DMV=High School
Written on June 30th in Uncategorized
Walking into the Department of Motor Vehicles will make any self-respecting adult feel like the Dean just busted them for wearing their uniform above the knee. Okay, maybe not any adult, just those that were female and went to a catholic high school.
They have that huge sign that sign that mandates everyone must see the Information Officer at the front desk. Thankfully, I noticed the Sticker Renewal Line Only sign, so I got to bypass the fun of that little group. Slipping past the front desk, I was waiting to hear the Information Officer bark out, “Where are you going?” It’s happened before. My guess is that the 100 person line I was extending was probably a good indicator of my “master plan to deceive the DMV Information Officer.”
Being stuck in a line that size is really no fun.
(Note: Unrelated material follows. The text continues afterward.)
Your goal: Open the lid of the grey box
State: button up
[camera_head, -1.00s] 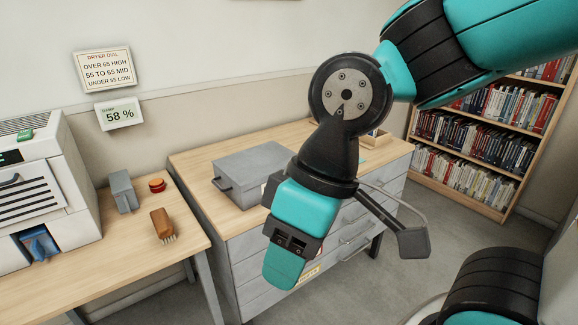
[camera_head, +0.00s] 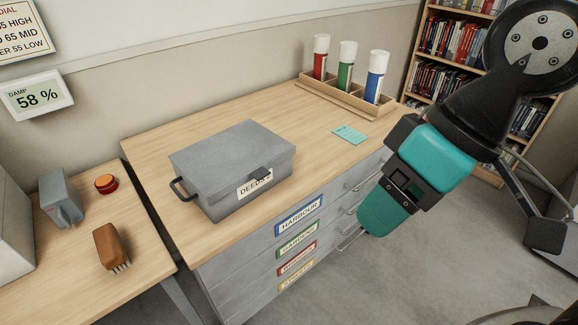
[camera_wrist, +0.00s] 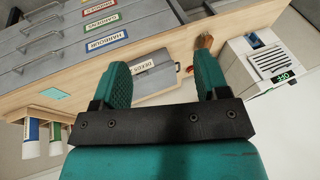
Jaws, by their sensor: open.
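The grey box (camera_head: 225,150) sits on the wooden cabinet top with its lid closed. It has a DEEDS label on its front, a small dark latch at the lid's front edge, and a dark handle on its left side. It also shows in the wrist view (camera_wrist: 155,80), partly hidden between my fingers. My gripper (camera_head: 365,225) hangs to the right of the box, in front of the drawers and apart from the box. In the wrist view my gripper (camera_wrist: 163,80) has its two teal fingers spread, with nothing held between them.
A tray (camera_head: 345,103) with red, green and blue cylinders stands at the back right. A green card (camera_head: 349,134) lies near the right edge. On the left table (camera_head: 75,245) are a brush (camera_head: 110,247), a grey object (camera_head: 60,197) and a red round item (camera_head: 106,183).

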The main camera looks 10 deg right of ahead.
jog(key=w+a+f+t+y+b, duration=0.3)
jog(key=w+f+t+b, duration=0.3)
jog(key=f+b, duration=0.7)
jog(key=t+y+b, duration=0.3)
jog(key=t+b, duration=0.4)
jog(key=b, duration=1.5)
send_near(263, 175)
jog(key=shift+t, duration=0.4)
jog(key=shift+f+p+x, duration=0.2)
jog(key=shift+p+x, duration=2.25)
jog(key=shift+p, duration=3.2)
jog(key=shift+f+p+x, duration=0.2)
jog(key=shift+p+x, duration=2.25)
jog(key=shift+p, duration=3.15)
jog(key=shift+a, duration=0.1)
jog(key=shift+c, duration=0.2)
Sure, you could chat up a fellow line detainee, but that just gets awkward after a while. Why chat with someone when there are always multitudes of children that make more noise than a parking lot of bikers during a poker run? I might just be that awful human being that doesn’t think every child I see is a cute, precious little being. The moms’ are oblivious to the fact that the rest of the people waiting in line don’t need to hear the baby talk at top volume. Nor, do we all want to make friends with little Kiera and Bobby.
In a line that size, inevitably, another worker decides to throw some order into the mix. “Does everyone know that this is the line for sticker re-newel only?” Yes. “All checks are made payable to the Secretary of State!” Damn it, I made the check out to Organ Donations. “If you don’t have a pen, borrow one from your neighbor!” Neighbor? That, right there, was straight out of high school.
Now, I’m not saying you have to go to the hair salon and get your nails done to go to the DMV, but c’mon. I can’t be the only person who has noticed a disturbing trend with people coming straight from the swimming pool. The best game you can play while waiting in line is to count the number of t-shirts, worn by women, not children, featuring Tweety Bird, Eyeore, Sylvester, Minnie Mouse or Daisy Duck. No lie, I counted seven.
I’m fully aware that for a little extra you can get your sticker on-line or at several satellite locations around town. I think next year it will be South Side Bank for me-but at least I can say I know Kiera and Bobby, right?